I am not an advocate of legislating at every opportunity. I believe that, through education, we can help people to make informed choices. I support the amendment urging regulators to consider putting in place certain regulatory powers, which would give them the chance to act. However, we too might eventually have to consider taking action against those lenders who operate in a way that is unfair and exploitative, and who offer seductive products in a way that does not explain their consequences for those who sign up to them. A requirement to publish a total lending cost figure for each loan, which could be used as a yardstick by which a lender’s offer can be judged, is in my view a sensible step. In that way, the high-cost credit lenders would flounder because the market would send them down, and the sensible, sustainable methods of credit and the people who offer them would survive, for the good of all.
1.53 pm
Mrs Jenny Chapman (Darlington) (Lab): The United Kingdom is lagging behind on the regulation of consumer credit.
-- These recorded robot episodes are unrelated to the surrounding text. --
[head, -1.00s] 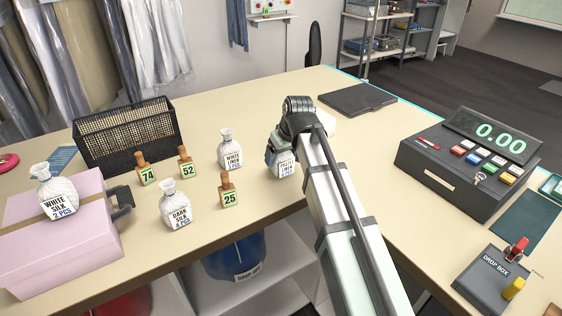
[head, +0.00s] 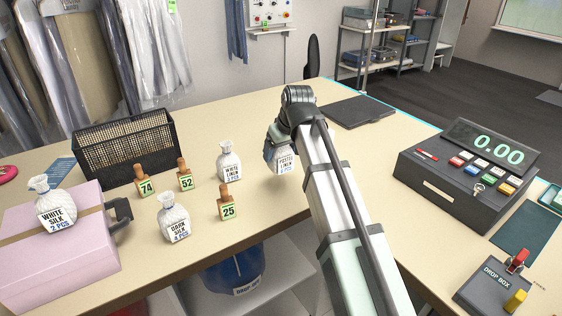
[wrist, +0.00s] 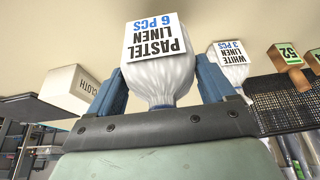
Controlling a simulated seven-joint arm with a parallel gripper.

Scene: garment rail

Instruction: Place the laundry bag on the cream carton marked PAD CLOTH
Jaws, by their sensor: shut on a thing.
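My gripper (head: 288,125) is shut on a white laundry bag labelled PASTEL LINEN 6 PCS (head: 284,158), low over the counter. In the wrist view the bag (wrist: 160,75) sits between my two blue fingers (wrist: 163,88), its label facing the camera. The cream carton (wrist: 65,88) is at the left of the wrist view, apart from the bag; only CLOTH is readable on it. In the head view my arm hides the carton.
Other bags are WHITE LINEN (head: 229,163), DARK SILK (head: 173,220) and WHITE SILK (head: 55,208) on a pink box (head: 55,255). Numbered tag blocks (head: 226,205) and a black mesh basket (head: 125,145) stand left. A dark flat pad (head: 358,106) and register (head: 465,165) are right.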

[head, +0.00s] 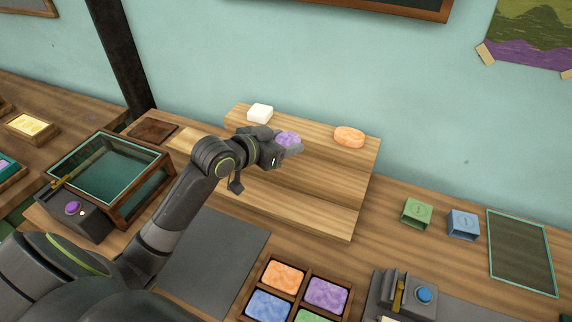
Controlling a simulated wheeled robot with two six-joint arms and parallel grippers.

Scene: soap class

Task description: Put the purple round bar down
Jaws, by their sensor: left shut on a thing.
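The purple round bar (287,138) is held in my left gripper (287,146), whose arm comes in from the lower left. The gripper is shut on the bar, over the stepped wooden stand (325,216). The gripper hides part of the bar, and I cannot tell whether the bar touches the stand. A white bar (260,113) sits on the stand's top step to the left, and an orange oval bar (349,137) sits on it to the right. My right gripper is not in view.
A wooden tray (249,315) with several coloured bars stands at the front. A glass-topped box (110,168) is at the left. Green (417,213) and blue (463,224) blocks and a dark framed panel (521,252) lie at the right. A grey mat (215,262) is bare.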

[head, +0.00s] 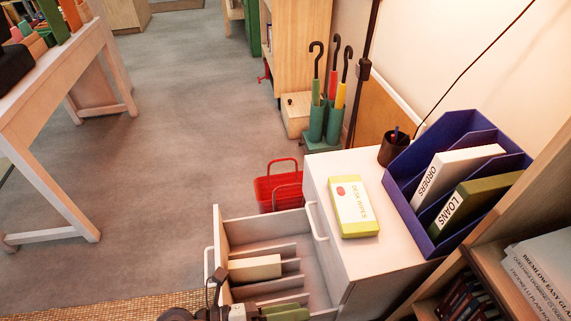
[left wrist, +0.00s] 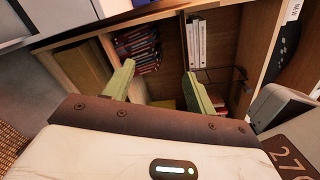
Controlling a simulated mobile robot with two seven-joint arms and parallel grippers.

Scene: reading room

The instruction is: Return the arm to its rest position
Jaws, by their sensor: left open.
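My left gripper (head: 286,312) shows at the bottom edge of the head view, over the front part of the open drawer (head: 222,232). Its green fingers also show in the left wrist view (left wrist: 160,74), spread apart with nothing between them. Beyond them are shelves with books. The rest of the left arm is mostly cut off by the head view's lower edge. My right gripper is in neither view.
The open drawer has dividers and a cream block (head: 255,268). The cabinet top (head: 330,167) holds a wipes box (head: 353,206), a blue file holder (head: 430,238) and a pen cup (head: 394,148). A red basket (head: 279,187) stands behind the drawer.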

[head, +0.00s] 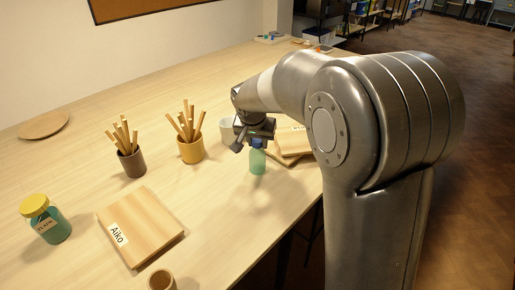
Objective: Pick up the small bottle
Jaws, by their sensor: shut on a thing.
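The small bottle (258,164) is green and translucent with a blue cap, and hangs upright below my gripper (257,141) right of the picture's middle. My gripper is shut on it near the cap. A soft shadow lies on the table (232,224) below and in front of the bottle, so it seems to be a little above the wood, though the gap is hard to judge. The fingertips are small and partly hidden by the wrist and the cap.
A white cup (226,130) and wooden boards (292,141) stand close behind the bottle. Two cups of sticks, dark (132,163) and yellow (190,150), stand left. A yellow-lidded jar (45,219), the "Aiko" board (141,226) and a small cup (161,281) are nearer. The front middle is clear.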

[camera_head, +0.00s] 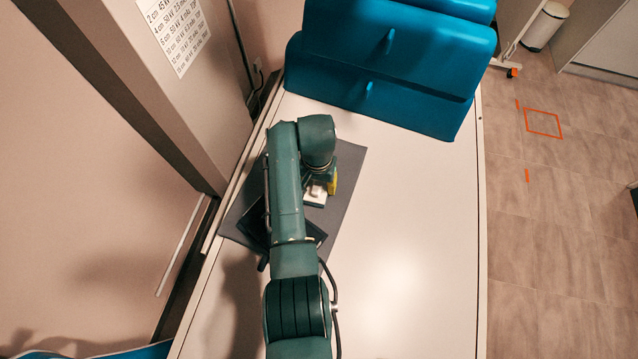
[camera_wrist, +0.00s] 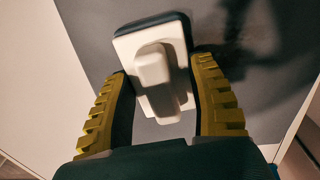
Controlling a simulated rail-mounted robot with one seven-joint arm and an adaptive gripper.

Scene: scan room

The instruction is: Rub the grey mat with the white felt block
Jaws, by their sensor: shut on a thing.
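The white felt block (camera_wrist: 155,65), a pale block with a raised grip and a dark edge along its far side, is between my gripper's yellow ridged fingers in the wrist view. My gripper (camera_wrist: 163,85) is shut on it. In the head view, part of the white block (camera_head: 315,195) shows beside a yellow finger of my gripper (camera_head: 324,187), below my arm. The grey mat (camera_head: 346,183) lies flat on the white table, partly covered by my arm. The grey mat (camera_wrist: 225,35) also fills the background behind the block in the wrist view. I cannot tell whether the block touches the mat.
A dark flat object (camera_head: 250,222) lies on the mat's left part, partly under my arm. Blue padded cushions (camera_head: 390,70) stand at the table's far end. A grey column or wall (camera_head: 160,80) rises close to the left edge. The white table (camera_head: 410,230) is clear on the right.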

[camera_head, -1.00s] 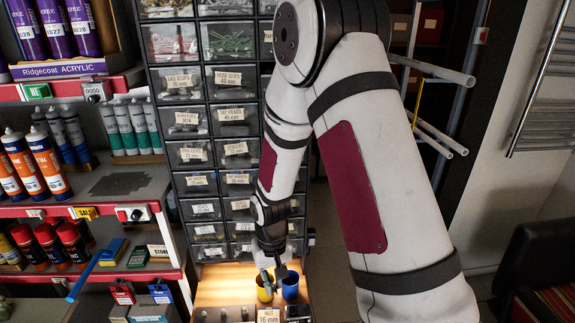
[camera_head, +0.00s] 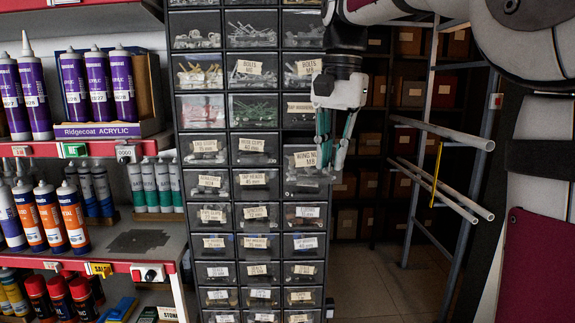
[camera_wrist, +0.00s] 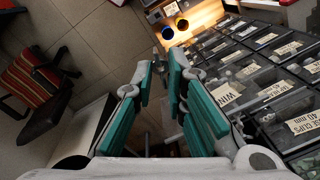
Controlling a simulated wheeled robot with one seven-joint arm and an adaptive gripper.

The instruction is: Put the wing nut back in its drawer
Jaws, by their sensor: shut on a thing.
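My gripper (camera_head: 331,170) is raised in front of the right column of the drawer cabinet, fingers pointing down. It is beside the drawer labelled wing nuts M8 (camera_head: 302,160), which seems to stand out from its neighbours. The fingers cover part of its label. In the wrist view, the teal-padded fingers of my gripper (camera_wrist: 162,72) come close together at the tips on a small grey piece (camera_wrist: 158,66), likely the wing nut; its shape is hard to make out. The label starting "WIN" (camera_wrist: 230,93) lies just right of the fingers.
Other labelled drawers (camera_head: 252,150) fill the cabinet. A shelf with purple cartridges (camera_head: 98,85) stands left. A rack with pale pipes (camera_head: 440,130) stands right.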

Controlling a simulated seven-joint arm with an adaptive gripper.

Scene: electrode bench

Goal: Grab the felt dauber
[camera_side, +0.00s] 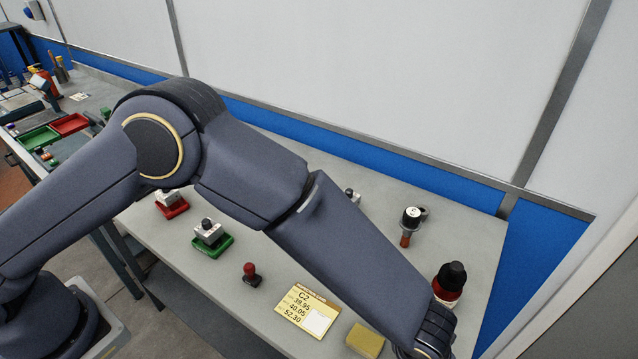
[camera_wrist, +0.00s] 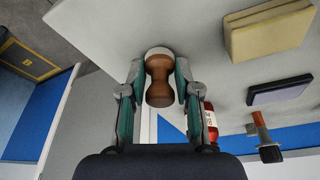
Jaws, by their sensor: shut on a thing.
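The felt dauber, with a brown waisted wooden handle (camera_wrist: 158,92) and a pale felt end, shows in the wrist view between my fingers. My gripper (camera_wrist: 157,82) is shut on it, one finger on each side of the handle. The pale end points away from my palm, toward the bench top. I cannot tell whether it touches the bench. In the side view my wrist is at the lower right edge; the fingers and the dauber are hidden there.
A yellow block (camera_wrist: 268,35), a dark pad (camera_wrist: 280,90), an orange-handled tool (camera_wrist: 262,130) and a red bottle with a black cap (camera_side: 449,282) are nearby. A C2 card (camera_side: 307,311), a red-knobbed stamp (camera_side: 251,274) and a green tray (camera_side: 222,247) stand farther left.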

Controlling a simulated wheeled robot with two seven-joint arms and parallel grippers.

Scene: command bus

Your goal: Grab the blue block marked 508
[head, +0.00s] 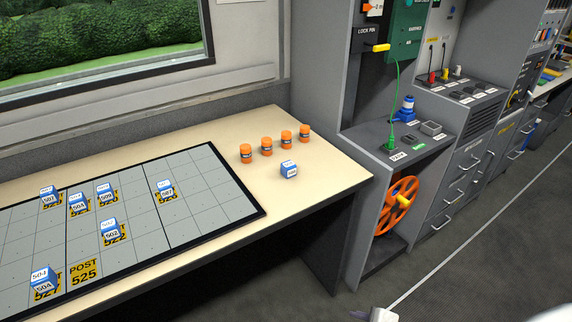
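A blue block (289,170) with white label faces stands alone on the bare right part of the cream table, in front of the orange cylinders. Its number is too small to read for sure. Other blue blocks on the gridded board carry labels that look like 507 (166,190), 509 (105,194), 502 (111,231) and 504 (44,282). Two more blocks stand at the board's left, one (78,204) beside the other (49,198), with labels hard to read.
The grey board (214,187) covers the table's left part. Several orange cylinders (267,146) stand behind the lone block. The cream table (332,178) is clear right of it. A grey cabinet with an orange wheel (396,205) stands beyond the table's right end.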

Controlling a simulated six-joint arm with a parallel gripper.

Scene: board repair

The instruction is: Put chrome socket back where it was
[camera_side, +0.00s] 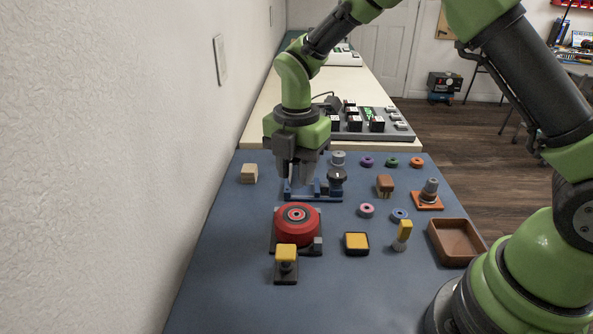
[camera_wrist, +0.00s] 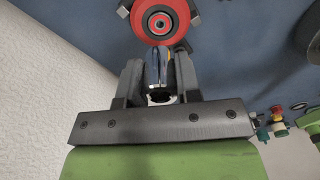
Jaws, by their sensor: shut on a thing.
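The chrome socket (camera_wrist: 158,70) is a shiny metal cylinder with a dark end, held between the two fingers of my gripper (camera_wrist: 158,76) in the wrist view. In the side view my gripper (camera_side: 298,174) points down at the left part of the blue mat, over or just behind the blue fixture (camera_side: 330,193). I cannot make out the socket in the side view. The fixture has a dark round knob (camera_side: 337,175) at its right. I cannot tell whether the socket touches anything below.
A red round device (camera_side: 297,232) stands in front of my gripper; it also shows in the wrist view (camera_wrist: 160,22). A wooden block (camera_side: 248,174) lies left. Several colored rings, a brown block (camera_side: 384,186) and a wooden tray (camera_side: 434,236) are right. A wall bounds the left.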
The UK’s poorest borrowers pay the highest price for credit in Europe. Fifteen American states have now dealt with payday loans, and the cost of credit is also capped for all US servicemen and women. Even President Bush could see that his soldiers needed protecting from excessive interest and administrative charges. In the United States, the Centre for Responsible Lending estimates that credit regulation saved consumers $2 billion in 2009. We know that payday loans frequently leave borrowers unable to pay other debts.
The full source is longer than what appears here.